RECORDS TO USE
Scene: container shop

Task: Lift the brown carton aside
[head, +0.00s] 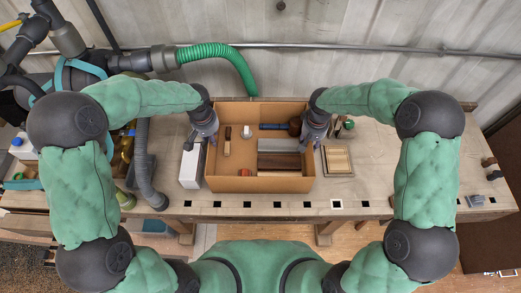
---
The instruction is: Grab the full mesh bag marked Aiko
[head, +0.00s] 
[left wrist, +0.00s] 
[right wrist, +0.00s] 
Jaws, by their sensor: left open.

SHORT EXERCISE
List the lines of the entries that include "left".

EXERCISE SOLUTION
[left wrist, +0.00s] 
Jaws, by their sensor: left open.

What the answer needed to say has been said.